> **What the exercise asks**
Write every record out again exactly as given.

> **Dataset records**
┌────────
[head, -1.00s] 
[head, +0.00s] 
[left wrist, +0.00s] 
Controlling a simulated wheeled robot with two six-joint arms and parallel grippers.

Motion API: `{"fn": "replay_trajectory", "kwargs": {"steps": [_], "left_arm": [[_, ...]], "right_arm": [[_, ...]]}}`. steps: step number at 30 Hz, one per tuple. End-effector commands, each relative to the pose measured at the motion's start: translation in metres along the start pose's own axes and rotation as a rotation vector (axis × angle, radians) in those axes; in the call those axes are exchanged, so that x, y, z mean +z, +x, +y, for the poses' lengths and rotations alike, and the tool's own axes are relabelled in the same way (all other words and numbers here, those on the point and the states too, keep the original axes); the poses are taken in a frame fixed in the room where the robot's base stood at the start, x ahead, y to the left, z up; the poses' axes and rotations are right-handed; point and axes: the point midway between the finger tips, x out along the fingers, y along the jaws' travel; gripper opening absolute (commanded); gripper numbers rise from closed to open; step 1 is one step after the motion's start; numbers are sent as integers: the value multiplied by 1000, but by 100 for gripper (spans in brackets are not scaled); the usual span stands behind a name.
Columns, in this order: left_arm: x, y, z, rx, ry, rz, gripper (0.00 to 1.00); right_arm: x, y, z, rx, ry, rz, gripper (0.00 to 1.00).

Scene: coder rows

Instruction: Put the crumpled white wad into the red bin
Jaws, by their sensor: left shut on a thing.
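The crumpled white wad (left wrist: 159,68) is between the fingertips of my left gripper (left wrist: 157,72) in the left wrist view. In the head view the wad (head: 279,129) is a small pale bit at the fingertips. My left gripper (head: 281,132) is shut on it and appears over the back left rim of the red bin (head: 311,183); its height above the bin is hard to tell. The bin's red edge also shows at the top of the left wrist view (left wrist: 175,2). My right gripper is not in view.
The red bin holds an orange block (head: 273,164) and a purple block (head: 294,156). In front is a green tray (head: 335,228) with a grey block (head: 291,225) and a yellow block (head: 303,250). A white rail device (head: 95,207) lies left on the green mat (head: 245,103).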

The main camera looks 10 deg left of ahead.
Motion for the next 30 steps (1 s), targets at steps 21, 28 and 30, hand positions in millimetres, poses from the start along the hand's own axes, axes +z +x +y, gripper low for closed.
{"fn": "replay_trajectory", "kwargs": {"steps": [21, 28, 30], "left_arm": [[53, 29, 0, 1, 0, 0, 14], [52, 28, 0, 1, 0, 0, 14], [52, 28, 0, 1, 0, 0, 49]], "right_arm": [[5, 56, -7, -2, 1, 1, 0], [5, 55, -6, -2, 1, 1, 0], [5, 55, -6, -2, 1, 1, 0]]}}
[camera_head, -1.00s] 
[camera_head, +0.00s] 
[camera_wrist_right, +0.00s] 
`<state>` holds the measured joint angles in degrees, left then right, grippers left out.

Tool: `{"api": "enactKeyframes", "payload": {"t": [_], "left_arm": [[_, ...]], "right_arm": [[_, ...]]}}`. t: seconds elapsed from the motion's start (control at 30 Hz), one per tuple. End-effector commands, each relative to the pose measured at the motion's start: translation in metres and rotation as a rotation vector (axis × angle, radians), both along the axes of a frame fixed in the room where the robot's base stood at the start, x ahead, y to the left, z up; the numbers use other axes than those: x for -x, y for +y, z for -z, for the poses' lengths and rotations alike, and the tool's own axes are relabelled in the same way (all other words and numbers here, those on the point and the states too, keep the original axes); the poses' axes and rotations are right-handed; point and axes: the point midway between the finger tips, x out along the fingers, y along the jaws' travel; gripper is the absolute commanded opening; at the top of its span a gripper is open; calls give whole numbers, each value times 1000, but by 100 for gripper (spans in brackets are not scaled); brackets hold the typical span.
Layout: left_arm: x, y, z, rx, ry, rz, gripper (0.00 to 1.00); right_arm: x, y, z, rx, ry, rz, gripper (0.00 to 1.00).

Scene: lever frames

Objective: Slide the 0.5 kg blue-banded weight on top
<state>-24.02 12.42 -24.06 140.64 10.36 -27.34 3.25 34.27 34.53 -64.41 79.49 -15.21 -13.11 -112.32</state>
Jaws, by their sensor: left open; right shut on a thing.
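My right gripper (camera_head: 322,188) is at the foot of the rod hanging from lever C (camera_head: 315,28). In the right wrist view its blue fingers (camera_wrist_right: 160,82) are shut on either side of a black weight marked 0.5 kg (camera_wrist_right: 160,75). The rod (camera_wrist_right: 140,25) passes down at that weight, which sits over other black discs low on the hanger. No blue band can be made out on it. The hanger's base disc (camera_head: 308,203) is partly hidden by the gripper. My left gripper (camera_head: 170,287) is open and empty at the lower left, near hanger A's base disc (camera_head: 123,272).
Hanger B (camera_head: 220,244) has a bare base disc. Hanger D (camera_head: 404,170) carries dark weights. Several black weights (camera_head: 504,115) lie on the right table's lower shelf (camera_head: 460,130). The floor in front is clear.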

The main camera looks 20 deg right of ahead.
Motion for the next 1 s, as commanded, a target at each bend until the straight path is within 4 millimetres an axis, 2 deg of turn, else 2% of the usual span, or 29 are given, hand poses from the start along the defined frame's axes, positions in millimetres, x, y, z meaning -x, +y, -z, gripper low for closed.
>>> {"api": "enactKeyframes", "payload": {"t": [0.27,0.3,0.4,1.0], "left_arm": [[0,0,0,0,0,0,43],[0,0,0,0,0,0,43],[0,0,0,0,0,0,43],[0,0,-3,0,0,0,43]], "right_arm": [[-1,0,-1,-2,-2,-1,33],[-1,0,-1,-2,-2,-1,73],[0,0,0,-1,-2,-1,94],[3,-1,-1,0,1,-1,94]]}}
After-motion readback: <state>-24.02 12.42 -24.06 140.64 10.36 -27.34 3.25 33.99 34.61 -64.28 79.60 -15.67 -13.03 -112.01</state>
└────────
> **Written response**
[head, -1.00s] 
[head, +0.00s] 
[left wrist, +0.00s] 
Controlling a simulated wheeled robot with two six-joint arms and parallel grippers.

Motion API: `{"fn": "replay_trajectory", "kwargs": {"steps": [_], "left_arm": [[_, ...]], "right_arm": [[_, ...]]}}`. steps: step number at 30 Hz, one per tuple. End-effector commands, each relative to the pose measured at the motion's start: translation in metres along the start pose's own axes and rotation as a rotation vector (axis × angle, radians) in those axes; in the call those axes are exchanged, so that x, y, z mean +z, +x, +y, for the poses' lengths and rotations alike, and the tool's own axes are relabelled in the same way (all other words and numbers here, those on the point and the states too, keep the original axes); the poses are taken in a frame fixed in the room where the robot's base stood at the start, x ahead, y to the left, z up; the poses' axes and rotations are right-handed; point and axes: the point midway between the finger tips, x out along the fingers, y along the jaws' travel; gripper opening absolute (commanded); gripper numbers rise from closed to open; step 1 is one step after the motion's start; numbers are sent as integers: the value multiplied by 1000, but by 100 for gripper (spans in brackets are not scaled); the usual span stands behind a name.
Columns, in this order: left_arm: x, y, z, rx, ry, rz, gripper (0.00 to 1.00); right_arm: x, y, z, rx, ry, rz, gripper (0.00 to 1.00).

Scene: coder rows

Instruction: Put the crumpled white wad into the red bin
Jaws, by their sensor: left shut on a thing.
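The crumpled white wad (left wrist: 159,68) is between the fingertips of my left gripper (left wrist: 157,72) in the left wrist view. In the head view the wad (head: 279,129) is a small pale bit at the fingertips. My left gripper (head: 281,132) is shut on it and appears over the back left rim of the red bin (head: 311,183); its height above the bin is hard to tell. The bin's red edge also shows at the top of the left wrist view (left wrist: 175,2). My right gripper is not in view.
The red bin holds an orange block (head: 273,164) and a purple block (head: 294,156). In front is a green tray (head: 335,228) with a grey block (head: 291,225) and a yellow block (head: 303,250). A white rail device (head: 95,207) lies left on the green mat (head: 245,103).

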The main camera looks 10 deg left of ahead.
Motion for the next 30 steps (1 s), targets at steps 21, 28 and 30, hand positions in millimetres, poses from the start along the hand's own axes, axes +z +x +y, gripper low for closed.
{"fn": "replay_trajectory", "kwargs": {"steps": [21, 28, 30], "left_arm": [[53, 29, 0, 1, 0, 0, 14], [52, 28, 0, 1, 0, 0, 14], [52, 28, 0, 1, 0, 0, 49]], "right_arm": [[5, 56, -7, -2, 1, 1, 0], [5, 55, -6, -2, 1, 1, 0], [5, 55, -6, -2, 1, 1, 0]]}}
[camera_head, -1.00s] 
[camera_head, +0.00s] 
[camera_wrist_right, +0.00s] 
`<state>` holds the measured joint angles in degrees, left then right, grippers left out.

Tool: `{"api": "enactKeyframes", "payload": {"t": [_], "left_arm": [[_, ...]], "right_arm": [[_, ...]]}}`. t: seconds elapsed from the motion's start (control at 30 Hz), one per tuple. End-effector commands, each relative to the pose measured at the motion's start: translation in metres and rotation as a rotation vector (axis × angle, radians), both along the axes of a frame fixed in the room where the robot's base stood at the start, x ahead, y to the left, z up; the numbers use other axes than those: x for -x, y for +y, z for -z, for the poses' lengths and rotations alike, and the tool's own axes are relabelled in the same way (all other words and numbers here, those on the point and the states too, keep the original axes); the poses' axes and rotations are right-handed; point and axes: the point midway between the finger tips, x out along the fingers, y along the jaws' travel; gripper is the absolute commanded opening; at the top of its span a gripper is open; calls give whole numbers, each value times 1000, but by 100 for gripper (spans in brackets are not scaled); brackets hold the typical span.
Layout: left_arm: x, y, z, rx, ry, rz, gripper (0.00 to 1.00); right_arm: x, y, z, rx, ry, rz, gripper (0.00 to 1.00).

Scene: lever frames

Objective: Slide the 0.5 kg blue-banded weight on top
<state>-24.02 12.42 -24.06 140.64 10.36 -27.34 3.25 34.27 34.53 -64.41 79.49 -15.21 -13.11 -112.32</state>
Jaws, by their sensor: left open; right shut on a thing.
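My right gripper (camera_head: 322,188) is at the foot of the rod hanging from lever C (camera_head: 315,28). In the right wrist view its blue fingers (camera_wrist_right: 160,82) are shut on either side of a black weight marked 0.5 kg (camera_wrist_right: 160,75). The rod (camera_wrist_right: 140,25) passes down at that weight, which sits over other black discs low on the hanger. No blue band can be made out on it. The hanger's base disc (camera_head: 308,203) is partly hidden by the gripper. My left gripper (camera_head: 170,287) is open and empty at the lower left, near hanger A's base disc (camera_head: 123,272).
Hanger B (camera_head: 220,244) has a bare base disc. Hanger D (camera_head: 404,170) carries dark weights. Several black weights (camera_head: 504,115) lie on the right table's lower shelf (camera_head: 460,130). The floor in front is clear.

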The main camera looks 20 deg right of ahead.
Motion for the next 1 s, as commanded, a target at each bend until the straight path is within 4 millimetres an axis, 2 deg of turn, else 2% of the usual span, or 29 are given, hand poses from the start along the defined frame's axes, positions in millimetres, x, y, z meaning -x, +y, -z, gripper low for closed.
>>> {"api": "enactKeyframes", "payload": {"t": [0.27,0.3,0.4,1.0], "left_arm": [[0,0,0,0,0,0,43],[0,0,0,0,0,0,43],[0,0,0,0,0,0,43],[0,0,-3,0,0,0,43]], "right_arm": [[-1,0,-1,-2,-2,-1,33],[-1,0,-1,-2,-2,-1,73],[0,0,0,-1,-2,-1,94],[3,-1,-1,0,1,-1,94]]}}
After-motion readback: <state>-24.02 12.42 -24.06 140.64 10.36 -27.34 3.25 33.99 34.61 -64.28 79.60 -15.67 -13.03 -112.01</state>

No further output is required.